When I asked one of our top paying customer what problem did we solve for them they told me 2 things; daily operations management and inventory planning. Being a product brand who also manufacture they had a huge team and stock in hand. Managing both was a challenge which we partially solved for them. This feedback was what we wanted to hear. My co founder, Ankit and I then decided to find 1 more product brand as a customer and try to onboard them. In about a months time we found another product brand and took an advance from them to start the work. We wrote the whole software again to target problems which only direct to consumer (D2C) brands face. Since then we have onboarded several major growing brands as our customers. I am very confident now that we are very near to achieving product market fit (PMF).

Finding the customer profile starts with a lot of assumptions. Then you have to hustle to test those assumptions. This is essentially the journey of the company. But the initial part of the journey is so much tougher.
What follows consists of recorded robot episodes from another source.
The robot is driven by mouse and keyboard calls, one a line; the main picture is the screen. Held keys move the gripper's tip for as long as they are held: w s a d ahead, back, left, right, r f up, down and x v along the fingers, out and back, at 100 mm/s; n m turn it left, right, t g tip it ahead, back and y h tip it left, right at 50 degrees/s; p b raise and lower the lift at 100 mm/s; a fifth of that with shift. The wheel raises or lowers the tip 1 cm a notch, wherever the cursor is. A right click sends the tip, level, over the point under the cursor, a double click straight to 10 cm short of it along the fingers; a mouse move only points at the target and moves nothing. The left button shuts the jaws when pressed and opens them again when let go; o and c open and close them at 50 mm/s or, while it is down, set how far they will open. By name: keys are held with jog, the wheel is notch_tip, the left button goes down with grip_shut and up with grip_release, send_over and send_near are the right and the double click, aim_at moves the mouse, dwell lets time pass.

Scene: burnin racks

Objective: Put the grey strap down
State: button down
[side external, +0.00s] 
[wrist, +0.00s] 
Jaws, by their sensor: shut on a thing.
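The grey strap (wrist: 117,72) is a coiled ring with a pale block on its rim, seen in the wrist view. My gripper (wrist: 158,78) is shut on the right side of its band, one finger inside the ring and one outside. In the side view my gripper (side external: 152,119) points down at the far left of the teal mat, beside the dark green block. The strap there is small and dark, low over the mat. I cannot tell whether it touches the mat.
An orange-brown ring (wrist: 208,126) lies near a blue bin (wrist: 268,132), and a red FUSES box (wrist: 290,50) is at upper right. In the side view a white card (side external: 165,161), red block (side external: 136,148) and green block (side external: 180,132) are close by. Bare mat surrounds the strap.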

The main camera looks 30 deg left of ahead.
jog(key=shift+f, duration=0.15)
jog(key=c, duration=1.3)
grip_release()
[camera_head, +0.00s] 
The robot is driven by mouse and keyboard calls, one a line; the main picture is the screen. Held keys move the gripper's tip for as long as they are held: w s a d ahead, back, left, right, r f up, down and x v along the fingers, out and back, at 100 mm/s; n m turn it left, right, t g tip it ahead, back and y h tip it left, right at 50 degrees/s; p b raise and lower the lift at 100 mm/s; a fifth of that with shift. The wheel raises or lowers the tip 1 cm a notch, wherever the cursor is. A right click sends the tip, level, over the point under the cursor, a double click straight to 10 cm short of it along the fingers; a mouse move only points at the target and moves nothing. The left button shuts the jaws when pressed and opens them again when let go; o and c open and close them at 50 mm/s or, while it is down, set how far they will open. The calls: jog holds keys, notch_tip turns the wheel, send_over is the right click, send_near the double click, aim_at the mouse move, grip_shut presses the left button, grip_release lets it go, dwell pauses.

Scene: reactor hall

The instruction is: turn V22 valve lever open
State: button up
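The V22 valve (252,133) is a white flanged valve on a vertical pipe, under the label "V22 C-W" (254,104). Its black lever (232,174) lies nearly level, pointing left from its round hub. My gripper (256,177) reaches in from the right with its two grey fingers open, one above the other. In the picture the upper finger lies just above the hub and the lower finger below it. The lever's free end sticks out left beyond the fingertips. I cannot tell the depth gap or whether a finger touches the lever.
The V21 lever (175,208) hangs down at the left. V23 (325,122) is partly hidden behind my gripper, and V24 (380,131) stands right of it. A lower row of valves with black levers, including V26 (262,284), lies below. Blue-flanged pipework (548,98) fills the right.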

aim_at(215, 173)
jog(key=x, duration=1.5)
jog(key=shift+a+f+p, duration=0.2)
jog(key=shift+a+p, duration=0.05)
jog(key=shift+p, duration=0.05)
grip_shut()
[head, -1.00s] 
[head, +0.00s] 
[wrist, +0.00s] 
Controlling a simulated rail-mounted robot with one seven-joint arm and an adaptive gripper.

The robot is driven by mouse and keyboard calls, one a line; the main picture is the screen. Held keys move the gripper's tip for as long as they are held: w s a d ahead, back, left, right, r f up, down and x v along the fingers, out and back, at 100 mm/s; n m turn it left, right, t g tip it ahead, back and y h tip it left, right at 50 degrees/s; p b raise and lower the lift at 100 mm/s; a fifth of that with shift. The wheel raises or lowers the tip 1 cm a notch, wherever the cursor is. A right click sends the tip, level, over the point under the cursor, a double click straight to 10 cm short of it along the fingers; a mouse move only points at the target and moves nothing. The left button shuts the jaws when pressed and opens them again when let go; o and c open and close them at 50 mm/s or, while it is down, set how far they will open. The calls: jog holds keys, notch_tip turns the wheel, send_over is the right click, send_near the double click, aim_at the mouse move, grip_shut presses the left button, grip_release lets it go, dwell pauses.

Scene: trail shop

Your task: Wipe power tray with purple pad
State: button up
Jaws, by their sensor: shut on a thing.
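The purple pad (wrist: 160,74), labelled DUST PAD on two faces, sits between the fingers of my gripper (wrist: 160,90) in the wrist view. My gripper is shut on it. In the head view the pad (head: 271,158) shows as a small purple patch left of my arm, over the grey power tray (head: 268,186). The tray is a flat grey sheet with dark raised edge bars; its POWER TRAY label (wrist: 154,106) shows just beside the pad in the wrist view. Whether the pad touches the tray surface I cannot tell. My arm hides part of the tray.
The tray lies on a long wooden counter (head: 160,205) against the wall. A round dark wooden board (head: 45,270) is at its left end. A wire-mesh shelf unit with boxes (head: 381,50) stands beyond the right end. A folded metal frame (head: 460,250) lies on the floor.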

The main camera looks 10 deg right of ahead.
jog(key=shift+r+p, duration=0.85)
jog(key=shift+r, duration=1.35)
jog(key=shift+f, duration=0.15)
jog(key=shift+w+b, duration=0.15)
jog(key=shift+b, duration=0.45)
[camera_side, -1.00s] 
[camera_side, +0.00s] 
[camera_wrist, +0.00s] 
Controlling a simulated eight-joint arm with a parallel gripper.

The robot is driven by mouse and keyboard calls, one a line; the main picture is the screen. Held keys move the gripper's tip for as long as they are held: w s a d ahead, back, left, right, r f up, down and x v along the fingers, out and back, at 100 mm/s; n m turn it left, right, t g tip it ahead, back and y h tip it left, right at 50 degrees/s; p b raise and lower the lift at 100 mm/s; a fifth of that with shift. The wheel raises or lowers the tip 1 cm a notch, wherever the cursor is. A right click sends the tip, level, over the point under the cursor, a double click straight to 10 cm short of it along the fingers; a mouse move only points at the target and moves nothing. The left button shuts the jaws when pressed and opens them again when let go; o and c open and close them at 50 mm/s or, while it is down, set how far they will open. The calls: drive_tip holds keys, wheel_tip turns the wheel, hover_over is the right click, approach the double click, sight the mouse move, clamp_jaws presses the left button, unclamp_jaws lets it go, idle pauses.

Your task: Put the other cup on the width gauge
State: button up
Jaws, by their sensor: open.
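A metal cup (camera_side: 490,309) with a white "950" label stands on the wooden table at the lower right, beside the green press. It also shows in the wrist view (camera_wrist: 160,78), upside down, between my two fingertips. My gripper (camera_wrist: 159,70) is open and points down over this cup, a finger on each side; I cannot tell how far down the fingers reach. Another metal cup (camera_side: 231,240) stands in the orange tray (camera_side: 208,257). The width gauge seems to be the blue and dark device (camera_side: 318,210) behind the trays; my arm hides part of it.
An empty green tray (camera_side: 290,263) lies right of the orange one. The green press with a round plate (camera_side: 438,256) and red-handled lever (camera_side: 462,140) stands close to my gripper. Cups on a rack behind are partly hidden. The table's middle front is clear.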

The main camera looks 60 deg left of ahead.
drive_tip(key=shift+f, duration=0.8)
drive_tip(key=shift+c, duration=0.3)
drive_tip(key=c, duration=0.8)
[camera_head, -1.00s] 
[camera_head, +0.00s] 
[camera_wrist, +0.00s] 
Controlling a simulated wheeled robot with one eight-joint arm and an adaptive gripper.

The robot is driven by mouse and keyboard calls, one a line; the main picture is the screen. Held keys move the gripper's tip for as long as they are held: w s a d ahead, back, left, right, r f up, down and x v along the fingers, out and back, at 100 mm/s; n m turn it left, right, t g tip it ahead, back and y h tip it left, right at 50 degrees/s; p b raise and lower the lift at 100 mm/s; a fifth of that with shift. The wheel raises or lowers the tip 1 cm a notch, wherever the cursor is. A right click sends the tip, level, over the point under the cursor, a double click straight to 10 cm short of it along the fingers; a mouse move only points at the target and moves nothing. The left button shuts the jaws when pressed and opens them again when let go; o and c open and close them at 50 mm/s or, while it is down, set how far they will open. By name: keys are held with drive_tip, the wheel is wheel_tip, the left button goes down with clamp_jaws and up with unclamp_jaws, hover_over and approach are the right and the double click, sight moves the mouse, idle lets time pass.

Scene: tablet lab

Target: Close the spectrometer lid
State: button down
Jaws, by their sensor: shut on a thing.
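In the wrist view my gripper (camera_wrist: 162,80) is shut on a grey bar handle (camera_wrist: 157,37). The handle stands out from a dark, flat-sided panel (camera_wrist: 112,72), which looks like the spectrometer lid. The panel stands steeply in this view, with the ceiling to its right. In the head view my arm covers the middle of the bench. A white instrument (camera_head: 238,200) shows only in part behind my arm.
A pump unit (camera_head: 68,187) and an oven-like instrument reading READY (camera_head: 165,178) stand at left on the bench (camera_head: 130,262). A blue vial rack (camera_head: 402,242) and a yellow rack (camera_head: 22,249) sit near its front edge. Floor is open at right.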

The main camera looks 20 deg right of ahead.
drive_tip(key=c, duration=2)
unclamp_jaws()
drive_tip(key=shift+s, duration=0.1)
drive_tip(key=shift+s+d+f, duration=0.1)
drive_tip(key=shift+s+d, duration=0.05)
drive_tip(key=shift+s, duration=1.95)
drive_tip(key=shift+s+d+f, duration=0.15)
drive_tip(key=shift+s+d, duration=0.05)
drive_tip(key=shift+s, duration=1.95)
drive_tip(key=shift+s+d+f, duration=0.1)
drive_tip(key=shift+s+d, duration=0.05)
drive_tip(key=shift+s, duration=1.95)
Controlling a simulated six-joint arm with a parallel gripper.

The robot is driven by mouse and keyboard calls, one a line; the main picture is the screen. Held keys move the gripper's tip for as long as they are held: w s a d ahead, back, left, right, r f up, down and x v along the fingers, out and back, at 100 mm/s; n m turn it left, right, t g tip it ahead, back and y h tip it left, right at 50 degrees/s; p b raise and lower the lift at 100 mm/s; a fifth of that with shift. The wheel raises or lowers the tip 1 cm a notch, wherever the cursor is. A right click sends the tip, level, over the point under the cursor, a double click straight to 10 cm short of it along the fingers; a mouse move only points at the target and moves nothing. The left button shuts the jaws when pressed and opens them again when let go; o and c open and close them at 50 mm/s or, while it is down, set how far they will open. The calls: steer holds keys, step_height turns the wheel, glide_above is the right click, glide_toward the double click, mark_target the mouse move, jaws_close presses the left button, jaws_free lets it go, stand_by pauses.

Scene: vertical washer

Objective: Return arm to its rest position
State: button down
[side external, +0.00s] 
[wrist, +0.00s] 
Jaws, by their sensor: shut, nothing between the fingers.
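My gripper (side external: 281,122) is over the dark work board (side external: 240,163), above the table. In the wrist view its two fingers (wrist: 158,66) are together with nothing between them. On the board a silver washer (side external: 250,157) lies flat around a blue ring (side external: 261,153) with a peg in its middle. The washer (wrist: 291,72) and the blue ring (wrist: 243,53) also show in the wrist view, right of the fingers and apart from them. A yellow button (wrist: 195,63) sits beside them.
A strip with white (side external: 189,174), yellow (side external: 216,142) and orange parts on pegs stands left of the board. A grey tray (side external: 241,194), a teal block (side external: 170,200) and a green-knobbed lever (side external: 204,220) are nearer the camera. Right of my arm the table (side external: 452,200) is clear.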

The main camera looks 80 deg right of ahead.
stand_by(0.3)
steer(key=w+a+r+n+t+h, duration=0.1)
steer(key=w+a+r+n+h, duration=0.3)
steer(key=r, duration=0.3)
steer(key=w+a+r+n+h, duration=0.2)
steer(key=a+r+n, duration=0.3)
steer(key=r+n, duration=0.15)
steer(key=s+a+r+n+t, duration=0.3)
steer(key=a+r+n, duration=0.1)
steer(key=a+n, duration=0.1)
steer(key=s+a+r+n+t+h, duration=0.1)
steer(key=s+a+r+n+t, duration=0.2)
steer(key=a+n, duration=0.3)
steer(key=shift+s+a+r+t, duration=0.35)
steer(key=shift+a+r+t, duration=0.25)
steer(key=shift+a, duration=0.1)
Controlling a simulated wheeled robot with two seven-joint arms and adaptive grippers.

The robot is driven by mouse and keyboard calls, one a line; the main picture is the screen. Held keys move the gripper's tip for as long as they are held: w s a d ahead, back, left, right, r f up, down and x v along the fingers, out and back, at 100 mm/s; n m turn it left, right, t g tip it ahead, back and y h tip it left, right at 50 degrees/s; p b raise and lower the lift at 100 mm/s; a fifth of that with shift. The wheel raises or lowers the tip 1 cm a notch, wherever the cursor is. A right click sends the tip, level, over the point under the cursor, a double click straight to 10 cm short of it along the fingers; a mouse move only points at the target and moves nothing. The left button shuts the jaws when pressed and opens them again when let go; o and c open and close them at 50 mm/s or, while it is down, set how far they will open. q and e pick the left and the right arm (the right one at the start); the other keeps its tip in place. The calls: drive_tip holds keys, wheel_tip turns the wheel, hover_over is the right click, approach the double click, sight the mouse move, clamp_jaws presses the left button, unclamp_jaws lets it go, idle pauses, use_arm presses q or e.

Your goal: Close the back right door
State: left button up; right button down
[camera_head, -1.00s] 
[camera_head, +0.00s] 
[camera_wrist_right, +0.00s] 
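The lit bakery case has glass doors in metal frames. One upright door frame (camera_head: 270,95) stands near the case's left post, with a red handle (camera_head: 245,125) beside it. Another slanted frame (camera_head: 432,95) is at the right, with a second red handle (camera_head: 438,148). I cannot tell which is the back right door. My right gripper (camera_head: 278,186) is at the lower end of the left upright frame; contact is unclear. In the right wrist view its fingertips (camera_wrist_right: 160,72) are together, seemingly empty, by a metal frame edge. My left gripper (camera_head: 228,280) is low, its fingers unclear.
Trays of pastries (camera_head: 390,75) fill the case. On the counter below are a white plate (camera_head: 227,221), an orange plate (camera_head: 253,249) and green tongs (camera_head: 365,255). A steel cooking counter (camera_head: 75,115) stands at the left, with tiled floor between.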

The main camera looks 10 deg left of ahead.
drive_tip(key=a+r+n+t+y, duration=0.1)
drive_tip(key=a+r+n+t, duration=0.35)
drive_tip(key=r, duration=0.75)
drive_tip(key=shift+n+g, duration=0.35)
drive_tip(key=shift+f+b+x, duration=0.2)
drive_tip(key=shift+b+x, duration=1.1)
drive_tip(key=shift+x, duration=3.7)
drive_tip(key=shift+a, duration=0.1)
I can think of 5 main learnings that made the difference in our approach and helped us find our target customer. Read the below points assuming you already have chosen a customer profile. The trick is to test if the chosen profile is correct and change it as you find more information.

  1. Make a list of your potential customers and figure out how to talk to them. Before you can do anything you need to know who to connect with. I am selling to D2C brands so I went to amazon and made a list of top selling brands in India who are selling D2C. Then made a list of their founders and connected with them on LinkedIn. Most of the D2C brands are startups so talking to them was much easier than talking to traditional businesses. This was the real game changer for us. Before this we always had to find early adopters among traditional businesses, which are too few to start anything.
  2. Talk to your customers to understand their business. This is important when you have no experience in that line of work or industry. I talked to customers about what are the hurdles in growth. Having that discussion opened up a lot of complex problems. Figuring out growth is tough. From the growth conversation we moved to the topic of margins. Margins are equally important as growth in the long run. My conclusion was that I need to build something which protects the margins first. If that works we can move to getting growth too.
  3. Figure out what problem you will solve. Now you can start building a solution and sell it. If the problem you have choosen is real you will be able to sell the product even if it does not exist yet. Selling before building is the best method to verify if the problem is real.
  4. Continue building the product with your early adopters. For us it was very important to satisfy the early adopters to get real amazing results before trying hard for more sales. It takes a lot of effort to close a sale and onboard a new customer. We did not want to waste our time selling a product which does not solve anything. Instead we decided to work with our initial 5 customers to get a full confirmation on the results they have got are real.
  5. Be flexible and open minded in your approach. Remember that most of things about your business are assumptions when you start. So keep iterating. You have to find a way to trust your instinct and of course data when deciding which is the right direction to take. It is better to do research and then decide. A lot of times I made excellent decisions because I took a pause and did research on the problem we were facing. You might even have to pivot. I am much more empathetic to customers with our ‘be flexible’ mind set.

The above learnings helped us navigate the market and get feedback to decide the customer profile.

For us at sumtracker the most important part has been to choose a specific customer profile. Every aspect of building the company is driven by who is the customer. We are still very young as a company to declare PMF. But I know it is just around the corner.